1) Innanzitutto di fronte a questa legge, in fondo in
fondo, non pare che ci si possa meravigliare più di tanto. Si tratta solo di una
conseguenza logica di un’impostazione politica globale, tipica del neoliberismo
imperante in tutti i settori. Quando il potere pubblico, anziché cercare il bene
comune e in special modo quello dei deboli e degli ultimi, preferisce tutelare e
proteggere gli interessi dei forti e potenti e proseguire nello strisciante, ma
graduale, progressivo smantellamento dello Stato sociale, dalla sanità alla
previdenza e oltre, non ci si può stupire se gli stessi poteri ispirati alla
filosofia politica di un forte individualismo in campo economico e sociale, non
si preoccupino poi delle persone come tali, ma unicamente dell’utilità che se ne
può ricavare. Ci sarebbe da meravigliarsi del contrario. Eppure, almeno per chi
ama dirsi e presentarsi come cristiano, esiste, oltre il Vangelo, una biblioteca
intera di magistero sociale su queste tematiche, con affermazioni chiarissime e
sommamente imperative a livello nazionale e mondiale.

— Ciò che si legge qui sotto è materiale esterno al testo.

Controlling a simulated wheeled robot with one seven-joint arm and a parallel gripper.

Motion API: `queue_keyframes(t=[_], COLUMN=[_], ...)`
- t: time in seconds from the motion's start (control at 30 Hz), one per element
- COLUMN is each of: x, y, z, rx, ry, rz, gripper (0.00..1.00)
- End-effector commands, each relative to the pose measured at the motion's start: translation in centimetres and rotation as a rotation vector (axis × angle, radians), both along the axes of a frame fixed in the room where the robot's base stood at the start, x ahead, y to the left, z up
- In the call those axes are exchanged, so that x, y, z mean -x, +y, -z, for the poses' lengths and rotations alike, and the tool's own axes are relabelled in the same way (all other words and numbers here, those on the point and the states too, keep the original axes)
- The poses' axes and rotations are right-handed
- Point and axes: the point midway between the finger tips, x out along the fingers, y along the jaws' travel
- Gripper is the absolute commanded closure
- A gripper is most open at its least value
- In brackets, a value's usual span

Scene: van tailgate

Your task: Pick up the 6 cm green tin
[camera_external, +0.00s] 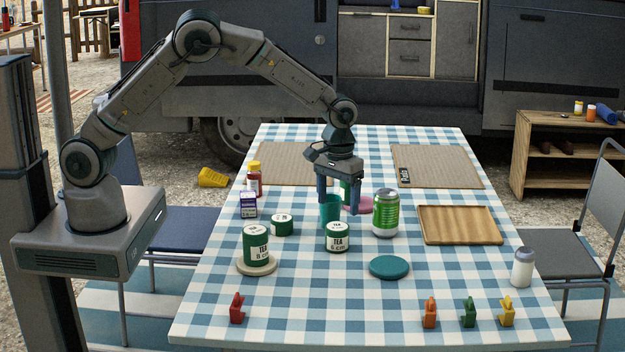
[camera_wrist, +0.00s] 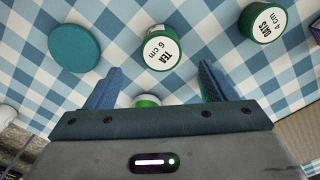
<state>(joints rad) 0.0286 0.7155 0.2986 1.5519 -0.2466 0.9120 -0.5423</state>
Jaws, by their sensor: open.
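The 6 cm green tin (camera_external: 337,238) stands upright on the checked tablecloth. In the wrist view its white lid (camera_wrist: 160,47) reads "TEA 6 cm", ahead of the fingertips. My gripper (camera_external: 339,209) is open, pointing down above and behind this tin, apart from it. Its two fingers also show in the wrist view (camera_wrist: 160,82), with a partly hidden green and white object (camera_wrist: 147,100) between them in the picture. A shorter green tin (camera_external: 282,225), marked "OATS 4 cm" in the wrist view (camera_wrist: 262,20), stands to the left. A taller green tin (camera_external: 256,245) stands on a pale coaster.
A teal cup (camera_external: 330,212) stands close by the left finger. A green can (camera_external: 386,213) stands right of the 6 cm tin. A teal disc (camera_external: 389,267) lies front right, a wooden tray (camera_external: 460,208) farther right. Several small coloured clips line the front edge.

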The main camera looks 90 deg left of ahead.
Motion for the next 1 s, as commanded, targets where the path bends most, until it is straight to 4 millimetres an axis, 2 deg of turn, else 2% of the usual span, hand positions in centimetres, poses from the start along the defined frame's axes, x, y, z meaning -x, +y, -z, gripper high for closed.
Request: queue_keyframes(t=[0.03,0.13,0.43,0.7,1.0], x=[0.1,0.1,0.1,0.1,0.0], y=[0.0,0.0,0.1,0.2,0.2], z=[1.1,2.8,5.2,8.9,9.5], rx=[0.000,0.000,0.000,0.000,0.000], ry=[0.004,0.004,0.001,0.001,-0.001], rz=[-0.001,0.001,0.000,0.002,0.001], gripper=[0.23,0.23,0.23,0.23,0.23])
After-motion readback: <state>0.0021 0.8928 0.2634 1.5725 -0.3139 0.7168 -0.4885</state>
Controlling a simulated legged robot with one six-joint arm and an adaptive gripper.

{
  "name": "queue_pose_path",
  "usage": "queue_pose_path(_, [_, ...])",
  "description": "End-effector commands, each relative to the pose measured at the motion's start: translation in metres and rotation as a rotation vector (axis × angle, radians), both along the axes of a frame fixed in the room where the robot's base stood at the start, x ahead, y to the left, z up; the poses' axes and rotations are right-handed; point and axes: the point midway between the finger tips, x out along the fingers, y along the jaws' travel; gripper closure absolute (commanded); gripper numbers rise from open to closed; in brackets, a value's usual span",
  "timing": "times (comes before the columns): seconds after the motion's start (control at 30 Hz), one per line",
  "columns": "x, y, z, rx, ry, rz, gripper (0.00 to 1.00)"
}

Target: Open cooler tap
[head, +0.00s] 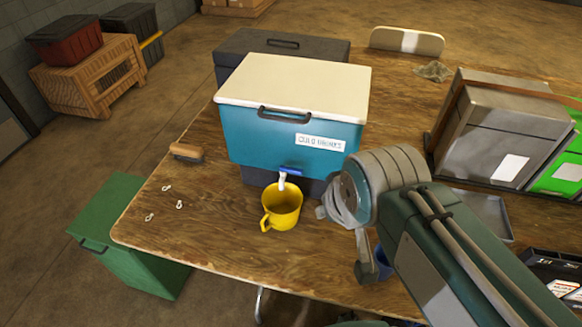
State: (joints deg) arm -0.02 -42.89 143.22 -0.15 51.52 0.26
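A teal cooler (270,146) with a white lid (295,84) and a "COLD DRINKS" label stands on the wooden table (215,222). Its tap has a blue lever (290,170) above a white spout (282,182) low on the front. A yellow mug (282,208) stands upright below the spout, its handle toward the lower left. My gripper (340,213) is to the right of the tap and mug, apart from the lever in the picture. My wrist hides part of it, so whether its fingers are open or shut is unclear.
A brush (187,152) and several small metal pieces (167,188) lie on the left of the table. A blue cup (383,262) sits partly behind my arm. Metal boxes (505,135) and a tray (486,210) stand on the right. The front left of the table is mostly clear.

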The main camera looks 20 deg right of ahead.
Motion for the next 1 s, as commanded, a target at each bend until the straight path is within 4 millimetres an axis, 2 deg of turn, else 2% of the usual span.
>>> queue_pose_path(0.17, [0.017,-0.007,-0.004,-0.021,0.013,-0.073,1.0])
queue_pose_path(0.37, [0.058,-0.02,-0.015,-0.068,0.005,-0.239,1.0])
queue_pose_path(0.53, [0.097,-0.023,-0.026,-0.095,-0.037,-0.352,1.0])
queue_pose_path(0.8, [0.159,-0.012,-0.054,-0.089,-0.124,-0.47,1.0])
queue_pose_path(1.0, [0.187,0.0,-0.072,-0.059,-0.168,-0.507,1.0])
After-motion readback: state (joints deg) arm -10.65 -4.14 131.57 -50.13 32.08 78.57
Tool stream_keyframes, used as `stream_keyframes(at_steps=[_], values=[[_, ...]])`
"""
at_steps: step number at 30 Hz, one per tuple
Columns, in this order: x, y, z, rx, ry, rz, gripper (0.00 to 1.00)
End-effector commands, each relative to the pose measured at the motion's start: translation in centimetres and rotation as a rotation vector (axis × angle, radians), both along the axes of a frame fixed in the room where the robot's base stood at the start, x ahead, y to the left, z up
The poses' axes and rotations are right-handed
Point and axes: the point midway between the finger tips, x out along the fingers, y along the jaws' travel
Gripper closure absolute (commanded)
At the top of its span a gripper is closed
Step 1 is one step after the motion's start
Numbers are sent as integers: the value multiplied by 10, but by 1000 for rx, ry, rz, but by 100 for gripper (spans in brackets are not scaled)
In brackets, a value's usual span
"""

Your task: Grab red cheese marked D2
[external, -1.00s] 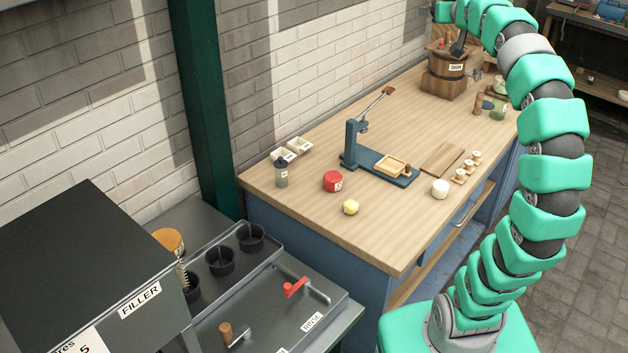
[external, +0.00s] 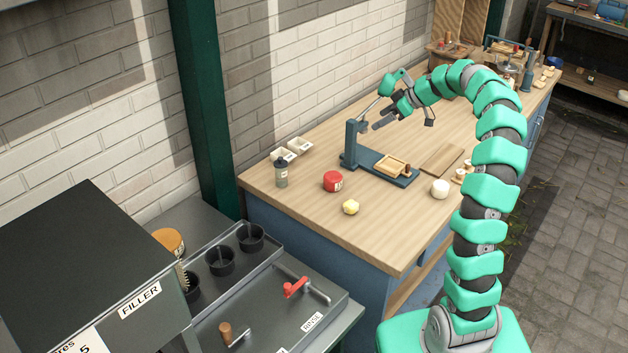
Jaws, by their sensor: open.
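The red cheese (external: 333,181) is a short round block with a small pale label on its right side. The label is too small to read. It stands on the wooden bench top (external: 300,208), left of the blue press (external: 372,170). My gripper (external: 405,122) is open and empty, in the air above and behind the press, up and to the right of the red cheese and well apart from it.
A yellow piece (external: 351,207) lies just in front of the red cheese. A grey-green jar (external: 281,174) and white dishes (external: 291,149) stand to its left. A white round cheese (external: 440,188) and a wooden board (external: 441,160) are at the right. The front left bench top is clear.

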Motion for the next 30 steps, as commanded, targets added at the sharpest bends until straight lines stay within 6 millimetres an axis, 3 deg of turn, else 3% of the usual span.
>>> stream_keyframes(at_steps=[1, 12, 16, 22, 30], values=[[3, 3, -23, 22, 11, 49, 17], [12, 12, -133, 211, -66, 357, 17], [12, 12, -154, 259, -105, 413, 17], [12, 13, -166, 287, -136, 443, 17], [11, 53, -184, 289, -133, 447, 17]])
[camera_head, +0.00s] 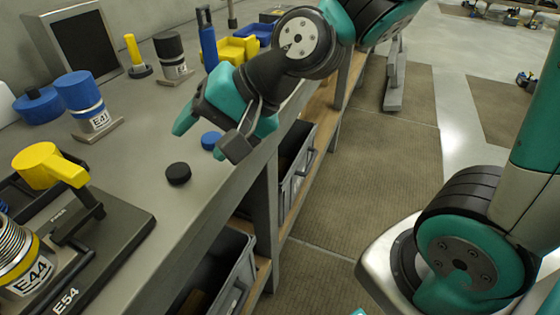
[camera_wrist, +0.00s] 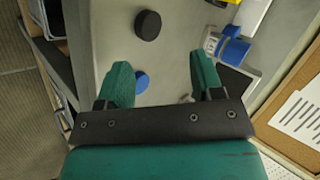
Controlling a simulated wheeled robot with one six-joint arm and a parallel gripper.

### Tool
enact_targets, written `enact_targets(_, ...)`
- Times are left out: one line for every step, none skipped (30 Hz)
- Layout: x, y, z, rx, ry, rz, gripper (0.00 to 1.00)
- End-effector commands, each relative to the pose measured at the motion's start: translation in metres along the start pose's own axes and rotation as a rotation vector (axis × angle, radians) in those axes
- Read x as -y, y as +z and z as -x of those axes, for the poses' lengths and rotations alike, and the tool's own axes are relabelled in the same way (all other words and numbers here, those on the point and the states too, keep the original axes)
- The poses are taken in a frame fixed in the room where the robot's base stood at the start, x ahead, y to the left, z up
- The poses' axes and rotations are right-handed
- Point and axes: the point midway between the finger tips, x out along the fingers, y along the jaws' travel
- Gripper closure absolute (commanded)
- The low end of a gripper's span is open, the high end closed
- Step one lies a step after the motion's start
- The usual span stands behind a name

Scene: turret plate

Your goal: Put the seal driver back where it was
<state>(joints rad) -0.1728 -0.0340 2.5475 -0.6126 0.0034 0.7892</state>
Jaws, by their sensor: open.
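My gripper (camera_head: 212,135) is open over the workbench (camera_head: 150,192), above and beside a small blue disc (camera_head: 211,140). In the wrist view nothing is held between my fingers (camera_wrist: 160,66); the blue disc (camera_wrist: 142,82) shows beyond and below them. A black disc (camera_head: 178,173) lies nearer the camera; it is also in the wrist view (camera_wrist: 148,25). I cannot tell for sure which thing is the seal driver. Upright tools on the bench are a blue-handled one (camera_head: 208,45) behind my gripper and a yellow-handled one on a dark round base (camera_head: 135,55).
A blue-capped cylinder marked E41 (camera_head: 82,95) and a black-capped one (camera_head: 170,52) stand left on grey plates. A dark E54 plate (camera_head: 128,222) with a yellow handle (camera_head: 50,165) and an E44 part (camera_head: 25,270) is front left. Yellow bins (camera_head: 232,50) stand behind.

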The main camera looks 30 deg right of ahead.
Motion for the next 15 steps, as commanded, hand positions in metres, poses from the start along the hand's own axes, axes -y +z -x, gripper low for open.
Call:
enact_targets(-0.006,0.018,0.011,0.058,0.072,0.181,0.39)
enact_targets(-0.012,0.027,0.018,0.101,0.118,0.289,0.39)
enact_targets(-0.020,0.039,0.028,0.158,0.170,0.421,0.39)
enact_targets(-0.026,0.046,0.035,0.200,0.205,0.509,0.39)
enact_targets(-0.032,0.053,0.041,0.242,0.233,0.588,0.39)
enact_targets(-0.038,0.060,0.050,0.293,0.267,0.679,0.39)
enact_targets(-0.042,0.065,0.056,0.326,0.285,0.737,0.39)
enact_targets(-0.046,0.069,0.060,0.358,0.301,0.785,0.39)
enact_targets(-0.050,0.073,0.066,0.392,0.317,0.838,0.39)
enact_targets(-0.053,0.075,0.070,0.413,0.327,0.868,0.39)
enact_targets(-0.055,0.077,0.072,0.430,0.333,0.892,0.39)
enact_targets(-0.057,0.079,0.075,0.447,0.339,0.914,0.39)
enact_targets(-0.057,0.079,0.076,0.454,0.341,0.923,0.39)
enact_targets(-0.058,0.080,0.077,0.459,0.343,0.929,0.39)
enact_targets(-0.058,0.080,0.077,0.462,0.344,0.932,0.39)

Basti pensare all’enciclica Populorum
progressio (1967!), nella quale Paolo VI profeticamente affrontava con
lucidità impressionante la problematica della cosiddetta "globalizzazione" che
oggi ci tormenta. Quando ancora si pensava che la linea divisoria tra i diversi
mondi fosse quella dell’Est-Ovest, il Pontefice non aveva timore di affermare
che il vero confine era quello del Nord-Sud (tra i popoli che mangiano troppo e
quelli che muoiono di fame); così, quando denunciava con coraggio il rischio che
i Paesi ricchi diventassero sempre più ricchi e quelli poveri sempre più poveri
e metteva in guardia noi occidentali dal pericolo che un bel giorno esplodesse
"la collera di poveri". Tutte previsioni puntualmente avveratesi o in dirittura
di arrivo. Sull’inaccettabilità del sistema neoliberista e sull’esigenza del
mantenere lo Stato sociale circa le necessità primarie della persona, si
potrebbero riportare citazioni a non finire di Giovanni Paolo II, dei nostri
vescovi, specie di alcuni come il card. Martini. In sintesi, dalla Rerum
novarum (1891) a oggi, sempre sulla base di una diretta derivazione
evangelica, che il lavoro umano e soprattutto la persona non siano merce e
perciò da non considerarsi e trattarsi come tali, dovrebbe essere
scontato.
2) E qui si inserisce l’altra riflessione: se non possiamo
meravigliarci troppo del fatto che nell’ambito della società italiana
determinate forze politiche seguano logiche utilitariste e perciò materialiste
(non esiste solo il materialismo ideologico, ma pure quello pratico, specie da
noi) nell’impostare il sociale, dovremmo stupirci però, anzi preoccuparci, della
mancanza di una forte e adeguata reazione da parte di noi credenti di fronte a
queste leggi, soprattutto quelle che rischiano di diventare lesive della dignità
della persona se discriminanti. Infatti se si ritengono assolutamente necessarie
misure di sicurezza tipo le rilevazioni delle impronte, questo dev’essere valido
per tutti, italiani e stranieri. A questo proposito, sarà interessante
verificare se tra gli extracomunitari interessati, rientreranno pure, ad
esempio, i cittadini svizzeri o Usa, oppure sempre e solo i soliti
poveracci.
Grazie a Dio, com’è stato ricordato sopra, molte
realtà ecclesiali hanno reagito da tempo. Però la base dei nostri bravi
praticanti sembra largamente assente, indifferente, quando non addirittura
d’accordo con queste scelte. Pare che la preoccupazione più seria sia quella
della tutela del proprio benessere, non importa se questa comporta ancora una
volta il porre le cose prima delle persone. Certo gli extracomunitari, anche da
noi, vanno bene per vendemmiare, soprattutto per badare ai vecchi e malati che,
data la gravissima denatalità italiana, aumenteranno sempre di più, ma poi
basta: che vogliono ancora? Il tutto coniugato, forse anche con una certa buona
fede o almeno mancata avvertenza, con la pratica religiosa, senza coglierne
l’incompatibilità evangelica. Ma non si tratta solamente di incoerenza da parte
dei fedeli. Una grande responsabilità di questa coscienza distorta ricade su noi
pastori che, se non altro, dovremmo al riguardo alzare di più la voce, senza
timore di scontentare qualcuno in alto e in basso.